I realize not all that many of you are actually making a living doing music (wooHOO if you are!). I’m just interested in hearing how your parents were with it. Did they support your music education? Buy you instruments? Encourage you emotionally? Or did you get the ol’ “God damn kids and their racket!” speech?
My son is still in college (he’s majoring in composition) and he intends to make a living in music, but I can answer the question up to now.
Yes, we encouraged him. We bought his first instruments (well, some we rented for him). We let him practice. We endured days and nights and weekends of wrong notes, of the same passage being played endlessly until he got it right. We took him to band practices and rehearsals. When he needed us to, we even hauled him and his instruments and helped him set up and break down.
We did it because he loves music, because he has a passion for it, and because he works harder at it on his own than we could ever nag him to do it. As a parent, I want to see that kind of passion from my children, and I’m going to encourage it.
We’re under no illusions. As soon as he finishes college he’ll probably be back in our basement, unable to pay his student loans, and working an endless series of minimum wage jobs. But if he decides to give up, it will be because he took his best shot at it and couldn’t make it, not because we tried to steer him into something he didn’t want to do.
By the way, our daughter wants to be a novelist. The basement will be crowded for a long time.
While I do not make my living off of my music, I do use it right now as my sole means of income. I play shows as often as possible, and all that money is used for my savings, but I use my musical ability to give lessons out of my home in evenings and on weekends. I’m an education student in my junior year, and since I was 16 I’ve kept at least one student at most any time. Of course, for some people, it was wierd (when I was 16, I taught a 24 year old boy how to play guitar. he was embarassed when it came to telling people that some kid was teaching him)
My father has always supported me in my decision to support myself, but he taught me well. I know that he is confident I will finish school and work in a regular work environment until my music takes me somewhere. I also think he is so supportive because he had the same big dreams in high school and college, but traded them for a family and later gave up completely on playing guitar.
My mother has always known what I wanted to do, and always been against it. No matter what the situation was, she tells me I could do better. I know she was upset when I dropped out of the business program at my first school (which I was garunteed a job upon graduation with) to move to a smaller school and get an education degree, but she also seems upset that while I might hold down a boring job during the week, I don’t let go of the dream of playing.
Recently, my soon-to-be-father-in-law has become very, very supportive of my music. He helped me out by getting me a few jobs playing in the last couple months, and he has also (in a good way) pushed me into recording more. Maybe it’s because he also wants to be involved (he plays harmonica for me a good bit when I have been recording) but it’s very nice.
Very very supportive. Then again, at primary school, my dad was the teacher in charge of music, so the support was hardly unexpected. They paid for instruments (although the cost of my violin actually came out of an inheritance, but I suspect it was a disproportionate amount). Paid for lessons when it became necessary (free lessons at school for many years). Paid god knows how much for all sorts of other stuff.

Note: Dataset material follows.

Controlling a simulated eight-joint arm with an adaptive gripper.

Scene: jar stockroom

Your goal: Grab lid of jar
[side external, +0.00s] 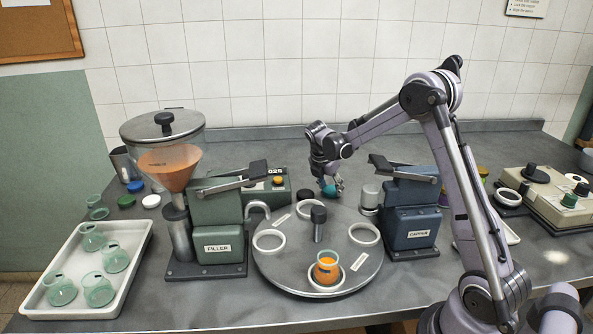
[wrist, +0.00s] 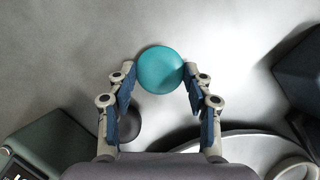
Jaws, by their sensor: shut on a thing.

If any of us had passions in other fields, they got the same support. (Indeed, did get, and still get.) A large part of this comes from our mother, who left home & country at 18 because otherwise she would have had no opportunity to do anything interesting, challenging or rewarding. In various ways, we all picked up an ethos which comes from that attitude. And we’ve all ended up in utterly different careers.
It was very odd:
They paid for lessons.
They bought instruments.
They came to concerts.
Constantly begged me not to practice while they were home.
Only really liked paying out cash when I was doing the “rock band” thing with my cousins.
Ultimately wondered what I would pick to do as a profession.
I’m still wondering myself.
So, the answer is, a qualified, yes. And no. And Yes. AND NO.
Oh, forgot to add - they’ve always explicitly said that they would always find a way to support us in whatever academic route we chose, to whatever stage. Implicit in this was the recognition of music, drama and law (the three fields we ended up in) as of equal worth.
My parents not only didn’t support it, they tried to knock me down every chance they got. Despite the fact that I played my guitar often from the time I got home from school into the late hours of night, they would usually find subtle ways to let me know I wasn’t good and to “stop with this music business already”.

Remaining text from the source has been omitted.